The Occupational Safety and Health Administration (OSHA) issued an interim final rule and request for comments regarding procedures for handling employee whistleblower complaints under the Affordable Care Act (ACA), Section 1558. This part of the ACA added a new Section 18c to the Fair Labor Standards Act (FLSA), which protects employees from retaliation for exercising certain rights under the ACA, including (1) receiving a federal tax credit or subsidy to purchase insurance through the employer or a future health insurance exchange, (2) reporting a violation of consumer protection rules under the ACA (which, for instance, prohibit denial of health coverage based on preexisting conditions and lifetime limits on coverage), and (3) assisting or participating in a proceeding under Section 1558.
The interim final rule states the time frames and procedures for bringing a whistleblower complaint under Section 18c and covers the investigation, hearing, and appeals processes. An employee has 180 days from the date of the alleged retaliation to bring a whistleblower complaint to the Secretary of Labor. Where a violation is found, remedies can include reinstatement, compensatory damages, back pay, and reasonable costs and expenses (including attorneys’ fees). If the employee brought the complaint in bad faith, an employer may recover up to $1,000 in reasonable attorneys’ fees.
The bar for an employee bringing such a complaint is relatively low, and the bar for an employer defending against the complaint is relatively high. The employee must only have a subjective, good-faith, reasonable belief that the conduct alleged in the complaint violates the whistleblower protections; the employee need not prove that the conduct was an actual violation of law.

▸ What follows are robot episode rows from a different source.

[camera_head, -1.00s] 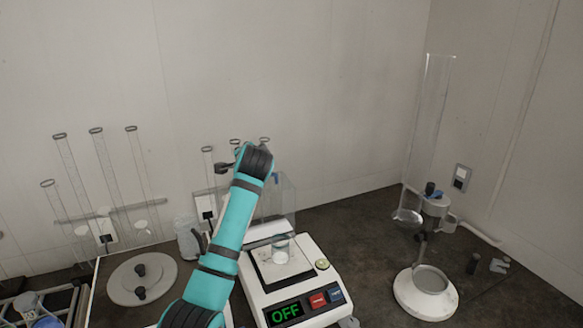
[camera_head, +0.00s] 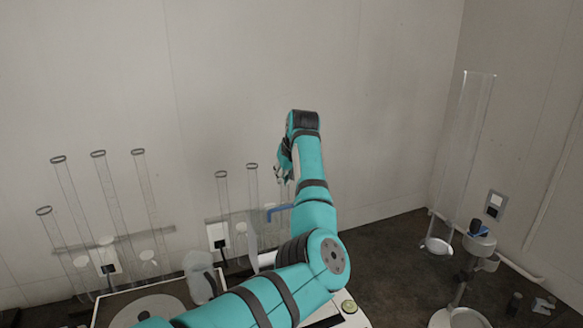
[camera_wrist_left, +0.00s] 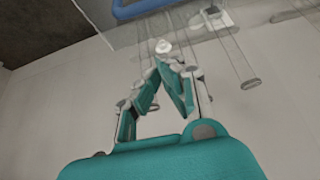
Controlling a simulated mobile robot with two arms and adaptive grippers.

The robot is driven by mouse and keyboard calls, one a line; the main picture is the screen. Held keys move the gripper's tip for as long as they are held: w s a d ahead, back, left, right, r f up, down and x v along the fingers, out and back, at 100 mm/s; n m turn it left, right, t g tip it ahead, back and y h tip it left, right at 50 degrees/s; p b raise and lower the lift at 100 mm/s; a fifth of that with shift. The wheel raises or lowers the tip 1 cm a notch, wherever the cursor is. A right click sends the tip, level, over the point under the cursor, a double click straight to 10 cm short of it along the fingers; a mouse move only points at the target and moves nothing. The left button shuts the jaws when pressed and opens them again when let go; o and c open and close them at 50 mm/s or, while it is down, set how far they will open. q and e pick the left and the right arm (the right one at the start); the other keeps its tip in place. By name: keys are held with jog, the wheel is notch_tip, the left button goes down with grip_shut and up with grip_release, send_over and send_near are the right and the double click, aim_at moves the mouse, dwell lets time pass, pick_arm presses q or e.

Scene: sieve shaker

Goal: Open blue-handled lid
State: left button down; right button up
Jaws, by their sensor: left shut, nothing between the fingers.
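The blue handle (camera_head: 277,209) of the clear lid shows just left of my left forearm in the head view. In the left wrist view, a large blue handle (camera_wrist_left: 140,9) crosses the top edge on a see-through panel. The lid's clear panels are mostly hidden behind my arm in the head view. My left gripper (camera_head: 281,172) is above the handle in the picture, partly hidden by its own wrist. In the left wrist view its fingers (camera_wrist_left: 163,46) meet at the tips, shut and empty, apart from the handle. My right gripper is out of view.
The white balance (camera_head: 350,312) is mostly covered by my left arm. Tall glass tubes (camera_head: 107,200) stand at the left, with a clear jug (camera_head: 199,276) near them. A glass apparatus on a stand (camera_head: 478,245) is at the right. Dark counter (camera_head: 390,262) lies between.

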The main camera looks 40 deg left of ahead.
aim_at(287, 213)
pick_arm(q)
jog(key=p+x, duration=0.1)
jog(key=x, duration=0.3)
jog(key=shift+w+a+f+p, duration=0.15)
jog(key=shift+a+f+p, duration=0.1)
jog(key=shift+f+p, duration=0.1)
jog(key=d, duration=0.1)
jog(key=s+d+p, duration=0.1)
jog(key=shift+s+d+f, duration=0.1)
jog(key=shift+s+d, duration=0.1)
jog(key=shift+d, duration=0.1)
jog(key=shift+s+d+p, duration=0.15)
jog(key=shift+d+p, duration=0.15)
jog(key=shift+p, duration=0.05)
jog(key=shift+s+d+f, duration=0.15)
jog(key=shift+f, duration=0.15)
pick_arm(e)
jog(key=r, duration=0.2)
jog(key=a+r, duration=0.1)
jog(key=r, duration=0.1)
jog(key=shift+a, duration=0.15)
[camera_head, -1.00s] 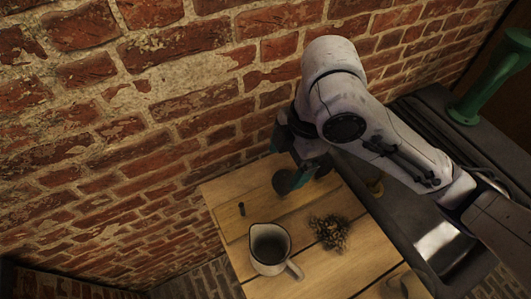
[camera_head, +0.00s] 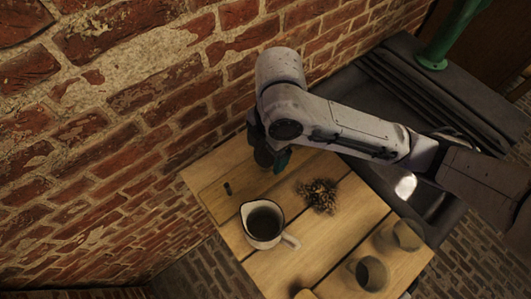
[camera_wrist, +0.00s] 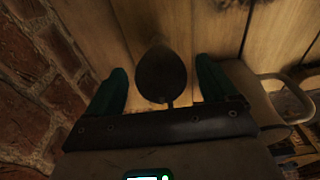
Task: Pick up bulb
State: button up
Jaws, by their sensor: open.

The conduct complained of must only be a contributing factor in an adverse employment decision for the employee to make his or her case. The employer must then demonstrate through clear and convincing evidence that it would have taken the same adverse action without the protected activity.
Each party has 20 days after filing the complaint to submit a position statement and supporting documents, and can also request a meeting to present its position to OSHA. OSHA has 60 days from the filing of the complaint to investigate and issue written findings and, if a violation is found, a preliminary order providing relief to the employee. There is a process to challenge and appeal OSHA’s written findings and order. There is also a process for an employee to file a complaint in federal court either within 90 days after the employee receives OSHA’s findings, or if no final agency order is issued within 210 days of the filing of the complaint.
For more information, see the DOL fact sheet, which describes how to file a complaint. If you have comments on this interim final rule, they must be submitted within 60 days of the rule’s publication in the Federal Register (Feb. 27, 2013). Comments may be submitted electronically at the eRulemaking portal.